## Data to use
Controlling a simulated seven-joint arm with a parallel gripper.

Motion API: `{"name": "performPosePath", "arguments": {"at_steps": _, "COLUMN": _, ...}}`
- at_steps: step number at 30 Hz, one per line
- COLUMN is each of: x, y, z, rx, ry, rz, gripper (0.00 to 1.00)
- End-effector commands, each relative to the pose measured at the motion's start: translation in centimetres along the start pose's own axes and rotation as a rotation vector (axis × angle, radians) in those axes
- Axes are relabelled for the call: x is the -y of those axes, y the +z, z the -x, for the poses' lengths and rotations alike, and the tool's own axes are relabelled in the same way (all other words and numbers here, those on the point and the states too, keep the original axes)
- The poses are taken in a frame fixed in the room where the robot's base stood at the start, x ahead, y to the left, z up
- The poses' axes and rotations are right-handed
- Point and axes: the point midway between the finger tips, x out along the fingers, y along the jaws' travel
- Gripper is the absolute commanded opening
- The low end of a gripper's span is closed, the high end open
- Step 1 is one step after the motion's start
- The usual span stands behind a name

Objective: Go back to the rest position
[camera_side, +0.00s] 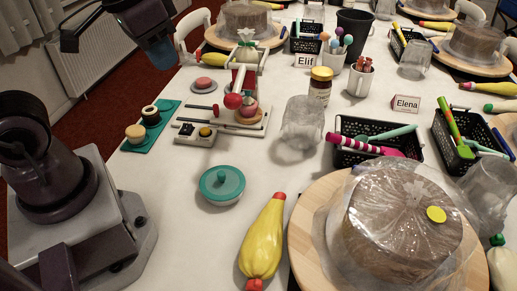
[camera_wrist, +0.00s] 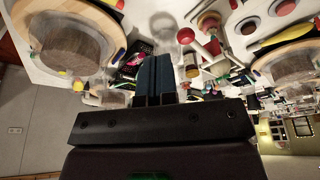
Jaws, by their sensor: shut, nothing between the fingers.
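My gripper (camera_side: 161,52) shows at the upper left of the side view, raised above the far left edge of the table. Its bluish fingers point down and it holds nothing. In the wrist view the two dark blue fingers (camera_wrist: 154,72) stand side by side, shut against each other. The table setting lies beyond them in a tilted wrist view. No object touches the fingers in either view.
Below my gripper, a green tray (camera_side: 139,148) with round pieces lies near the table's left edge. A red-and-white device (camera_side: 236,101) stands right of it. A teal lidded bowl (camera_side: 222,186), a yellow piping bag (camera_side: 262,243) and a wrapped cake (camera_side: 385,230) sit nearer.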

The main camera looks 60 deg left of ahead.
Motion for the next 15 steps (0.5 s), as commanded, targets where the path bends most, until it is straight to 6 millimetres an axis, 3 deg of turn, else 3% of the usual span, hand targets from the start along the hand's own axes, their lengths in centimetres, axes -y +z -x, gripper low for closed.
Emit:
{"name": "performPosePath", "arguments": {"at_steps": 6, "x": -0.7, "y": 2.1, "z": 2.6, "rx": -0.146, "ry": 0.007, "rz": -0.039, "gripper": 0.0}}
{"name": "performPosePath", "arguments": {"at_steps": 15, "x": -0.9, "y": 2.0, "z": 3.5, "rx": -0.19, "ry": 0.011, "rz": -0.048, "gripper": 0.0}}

* * *

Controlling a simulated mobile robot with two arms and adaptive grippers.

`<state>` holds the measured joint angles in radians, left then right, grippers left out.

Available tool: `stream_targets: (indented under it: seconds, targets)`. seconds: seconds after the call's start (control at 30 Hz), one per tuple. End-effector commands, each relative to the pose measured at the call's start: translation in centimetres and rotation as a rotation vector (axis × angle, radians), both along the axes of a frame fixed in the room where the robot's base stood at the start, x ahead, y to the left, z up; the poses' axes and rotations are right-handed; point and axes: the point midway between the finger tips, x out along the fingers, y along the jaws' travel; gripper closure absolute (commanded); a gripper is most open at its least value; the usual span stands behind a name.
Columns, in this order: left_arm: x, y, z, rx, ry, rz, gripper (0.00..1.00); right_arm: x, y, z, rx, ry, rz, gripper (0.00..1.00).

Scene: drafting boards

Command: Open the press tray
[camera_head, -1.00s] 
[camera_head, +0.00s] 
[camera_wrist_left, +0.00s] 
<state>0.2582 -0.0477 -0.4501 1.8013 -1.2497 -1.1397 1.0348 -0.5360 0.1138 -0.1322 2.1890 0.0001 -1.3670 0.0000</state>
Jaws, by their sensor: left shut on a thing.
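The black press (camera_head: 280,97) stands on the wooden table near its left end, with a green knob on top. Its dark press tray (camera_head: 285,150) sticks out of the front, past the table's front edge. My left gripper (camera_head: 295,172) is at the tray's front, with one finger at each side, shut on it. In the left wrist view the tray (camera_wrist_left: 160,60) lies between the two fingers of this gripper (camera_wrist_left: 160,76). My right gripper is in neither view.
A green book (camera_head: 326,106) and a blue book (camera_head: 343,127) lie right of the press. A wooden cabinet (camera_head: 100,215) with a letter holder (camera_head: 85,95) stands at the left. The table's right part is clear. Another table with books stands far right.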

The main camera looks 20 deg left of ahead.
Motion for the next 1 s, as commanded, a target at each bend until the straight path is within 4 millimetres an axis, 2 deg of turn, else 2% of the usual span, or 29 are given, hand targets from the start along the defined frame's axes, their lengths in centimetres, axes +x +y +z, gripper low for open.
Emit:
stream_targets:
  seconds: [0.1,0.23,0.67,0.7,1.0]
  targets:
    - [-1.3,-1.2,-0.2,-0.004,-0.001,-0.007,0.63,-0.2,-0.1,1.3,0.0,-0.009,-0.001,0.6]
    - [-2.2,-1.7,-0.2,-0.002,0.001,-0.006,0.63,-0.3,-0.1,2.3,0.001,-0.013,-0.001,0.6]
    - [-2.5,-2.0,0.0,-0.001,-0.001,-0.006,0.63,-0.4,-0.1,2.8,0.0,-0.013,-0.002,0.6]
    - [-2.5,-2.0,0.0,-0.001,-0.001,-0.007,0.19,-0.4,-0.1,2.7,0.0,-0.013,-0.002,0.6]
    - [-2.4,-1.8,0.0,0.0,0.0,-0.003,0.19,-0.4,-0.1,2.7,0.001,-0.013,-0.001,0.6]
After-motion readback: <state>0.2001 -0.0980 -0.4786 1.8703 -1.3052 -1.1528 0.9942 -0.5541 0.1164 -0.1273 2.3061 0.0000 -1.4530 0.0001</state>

## Requirement
From the line that contains "Controlling a simulated mobile" through the line that contains "grippers left out.", reproduce every line exactly, both end lines included.

## Task solution
Controlling a simulated mobile robot with two arms and adaptive grippers.

`<state>` holds the measured joint angles in radians, left then right, grippers left out.

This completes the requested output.